- _Stated exercise_
Set down exactly the lines from the one with "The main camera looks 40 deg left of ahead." to the one with "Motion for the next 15", both included, and no line outside that range.
■ ■ ■ ■ ■
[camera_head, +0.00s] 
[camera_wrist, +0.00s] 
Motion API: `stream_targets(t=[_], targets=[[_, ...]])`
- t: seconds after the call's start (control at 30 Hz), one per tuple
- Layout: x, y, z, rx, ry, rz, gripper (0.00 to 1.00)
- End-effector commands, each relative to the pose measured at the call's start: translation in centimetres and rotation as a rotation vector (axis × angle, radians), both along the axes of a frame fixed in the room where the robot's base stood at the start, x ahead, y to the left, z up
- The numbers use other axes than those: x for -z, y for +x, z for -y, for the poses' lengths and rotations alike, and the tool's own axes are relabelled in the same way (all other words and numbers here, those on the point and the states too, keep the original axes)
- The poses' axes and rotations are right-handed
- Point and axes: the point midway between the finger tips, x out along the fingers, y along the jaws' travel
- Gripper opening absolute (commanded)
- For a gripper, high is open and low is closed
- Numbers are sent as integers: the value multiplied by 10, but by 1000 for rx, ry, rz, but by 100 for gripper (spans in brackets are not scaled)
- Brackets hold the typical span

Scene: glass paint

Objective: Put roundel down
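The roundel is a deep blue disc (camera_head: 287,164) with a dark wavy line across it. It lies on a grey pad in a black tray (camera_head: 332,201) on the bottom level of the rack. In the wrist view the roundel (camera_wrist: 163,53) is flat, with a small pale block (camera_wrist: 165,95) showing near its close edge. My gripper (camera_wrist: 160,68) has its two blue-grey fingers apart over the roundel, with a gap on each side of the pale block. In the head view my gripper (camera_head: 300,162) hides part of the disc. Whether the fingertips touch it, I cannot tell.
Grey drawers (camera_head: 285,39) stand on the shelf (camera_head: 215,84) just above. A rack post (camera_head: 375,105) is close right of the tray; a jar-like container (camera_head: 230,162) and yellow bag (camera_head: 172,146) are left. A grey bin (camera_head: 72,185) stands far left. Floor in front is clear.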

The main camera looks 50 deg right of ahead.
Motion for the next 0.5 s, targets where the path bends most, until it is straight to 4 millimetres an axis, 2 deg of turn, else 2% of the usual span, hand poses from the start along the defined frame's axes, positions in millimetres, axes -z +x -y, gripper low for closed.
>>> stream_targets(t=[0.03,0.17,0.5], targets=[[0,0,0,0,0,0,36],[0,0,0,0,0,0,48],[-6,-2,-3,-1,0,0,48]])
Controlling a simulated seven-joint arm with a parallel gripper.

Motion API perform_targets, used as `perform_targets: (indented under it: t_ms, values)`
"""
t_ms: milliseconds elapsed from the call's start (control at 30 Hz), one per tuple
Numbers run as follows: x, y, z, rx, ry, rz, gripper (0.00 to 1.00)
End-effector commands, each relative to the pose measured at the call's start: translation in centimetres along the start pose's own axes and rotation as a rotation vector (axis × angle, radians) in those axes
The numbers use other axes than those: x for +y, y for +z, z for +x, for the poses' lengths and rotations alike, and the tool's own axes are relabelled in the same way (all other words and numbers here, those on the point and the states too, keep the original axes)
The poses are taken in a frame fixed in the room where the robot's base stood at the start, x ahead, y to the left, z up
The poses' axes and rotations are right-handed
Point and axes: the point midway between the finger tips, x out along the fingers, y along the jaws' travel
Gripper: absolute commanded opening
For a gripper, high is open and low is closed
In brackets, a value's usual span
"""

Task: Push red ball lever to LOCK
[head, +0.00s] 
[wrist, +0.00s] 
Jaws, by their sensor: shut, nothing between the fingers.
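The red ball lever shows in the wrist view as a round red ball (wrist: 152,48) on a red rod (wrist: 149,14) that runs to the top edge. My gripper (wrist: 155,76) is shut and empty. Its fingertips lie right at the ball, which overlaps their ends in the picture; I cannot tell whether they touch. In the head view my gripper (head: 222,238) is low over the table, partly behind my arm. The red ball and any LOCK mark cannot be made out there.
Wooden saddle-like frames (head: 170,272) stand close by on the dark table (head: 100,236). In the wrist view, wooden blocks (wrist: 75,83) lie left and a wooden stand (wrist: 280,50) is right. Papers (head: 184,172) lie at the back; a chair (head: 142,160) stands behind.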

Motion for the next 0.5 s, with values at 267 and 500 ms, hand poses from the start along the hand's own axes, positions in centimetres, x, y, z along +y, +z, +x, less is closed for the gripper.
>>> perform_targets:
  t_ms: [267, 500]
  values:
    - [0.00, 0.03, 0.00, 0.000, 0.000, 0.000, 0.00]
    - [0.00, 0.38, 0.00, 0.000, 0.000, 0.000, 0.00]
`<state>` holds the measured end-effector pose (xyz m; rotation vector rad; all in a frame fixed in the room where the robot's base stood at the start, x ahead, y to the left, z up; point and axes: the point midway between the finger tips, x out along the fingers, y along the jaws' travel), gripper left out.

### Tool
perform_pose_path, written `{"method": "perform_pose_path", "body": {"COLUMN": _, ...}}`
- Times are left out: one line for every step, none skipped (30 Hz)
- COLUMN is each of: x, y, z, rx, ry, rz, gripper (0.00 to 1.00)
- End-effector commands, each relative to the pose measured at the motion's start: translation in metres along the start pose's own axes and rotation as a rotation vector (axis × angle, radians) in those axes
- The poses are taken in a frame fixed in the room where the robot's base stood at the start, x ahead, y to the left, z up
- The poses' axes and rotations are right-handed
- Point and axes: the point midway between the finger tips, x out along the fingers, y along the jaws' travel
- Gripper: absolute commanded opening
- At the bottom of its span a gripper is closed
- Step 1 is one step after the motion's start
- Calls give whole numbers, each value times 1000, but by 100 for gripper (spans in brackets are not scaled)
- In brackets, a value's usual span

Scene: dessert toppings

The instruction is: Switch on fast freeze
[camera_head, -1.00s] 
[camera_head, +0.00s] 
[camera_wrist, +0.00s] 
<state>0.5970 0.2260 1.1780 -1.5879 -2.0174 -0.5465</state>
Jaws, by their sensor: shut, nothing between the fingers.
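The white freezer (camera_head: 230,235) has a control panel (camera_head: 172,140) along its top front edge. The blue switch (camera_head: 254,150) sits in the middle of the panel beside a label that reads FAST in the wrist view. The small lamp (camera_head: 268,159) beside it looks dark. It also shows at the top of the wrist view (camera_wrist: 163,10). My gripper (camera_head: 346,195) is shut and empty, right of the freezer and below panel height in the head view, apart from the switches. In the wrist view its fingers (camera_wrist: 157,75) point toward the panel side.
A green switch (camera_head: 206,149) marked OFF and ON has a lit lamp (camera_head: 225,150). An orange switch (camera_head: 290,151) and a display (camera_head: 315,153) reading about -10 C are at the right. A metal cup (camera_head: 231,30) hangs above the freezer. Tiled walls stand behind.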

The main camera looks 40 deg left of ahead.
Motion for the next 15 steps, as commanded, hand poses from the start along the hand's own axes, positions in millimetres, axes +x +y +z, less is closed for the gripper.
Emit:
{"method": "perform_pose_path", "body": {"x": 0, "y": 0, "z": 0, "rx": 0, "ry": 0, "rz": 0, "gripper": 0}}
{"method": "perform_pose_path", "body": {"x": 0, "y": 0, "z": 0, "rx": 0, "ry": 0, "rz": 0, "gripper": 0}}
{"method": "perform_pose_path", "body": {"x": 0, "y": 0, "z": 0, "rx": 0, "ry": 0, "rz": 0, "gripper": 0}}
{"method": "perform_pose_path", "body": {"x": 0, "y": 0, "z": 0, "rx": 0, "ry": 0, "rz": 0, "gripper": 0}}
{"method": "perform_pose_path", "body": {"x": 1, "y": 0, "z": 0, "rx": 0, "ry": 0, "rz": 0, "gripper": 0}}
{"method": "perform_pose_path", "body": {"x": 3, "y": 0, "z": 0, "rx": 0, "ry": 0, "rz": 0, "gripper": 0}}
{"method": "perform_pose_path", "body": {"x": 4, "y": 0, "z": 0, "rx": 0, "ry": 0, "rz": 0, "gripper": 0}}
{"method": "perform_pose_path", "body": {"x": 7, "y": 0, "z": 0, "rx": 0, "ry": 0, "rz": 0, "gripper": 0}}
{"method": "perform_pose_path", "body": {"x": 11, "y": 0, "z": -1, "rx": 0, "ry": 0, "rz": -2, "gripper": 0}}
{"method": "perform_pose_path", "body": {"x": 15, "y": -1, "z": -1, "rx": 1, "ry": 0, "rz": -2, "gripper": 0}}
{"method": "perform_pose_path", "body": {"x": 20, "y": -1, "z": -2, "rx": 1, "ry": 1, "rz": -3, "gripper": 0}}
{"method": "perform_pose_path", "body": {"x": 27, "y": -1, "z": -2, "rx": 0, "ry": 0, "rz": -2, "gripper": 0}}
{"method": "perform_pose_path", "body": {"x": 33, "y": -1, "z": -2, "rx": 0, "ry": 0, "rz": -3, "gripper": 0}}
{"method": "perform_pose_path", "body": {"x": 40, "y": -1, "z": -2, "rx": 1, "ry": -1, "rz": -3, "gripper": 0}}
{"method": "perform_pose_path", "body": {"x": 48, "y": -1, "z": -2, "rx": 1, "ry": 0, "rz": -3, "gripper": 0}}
■ ■ ■ ■ ■
- _Correct output_
The main camera looks 40 deg left of ahead.
Motion for the next 15 steps, as commanded, hand poses from the start along the hand's own axes, positions in millimetres, axes +x +y +z, less is closed for the gripper.

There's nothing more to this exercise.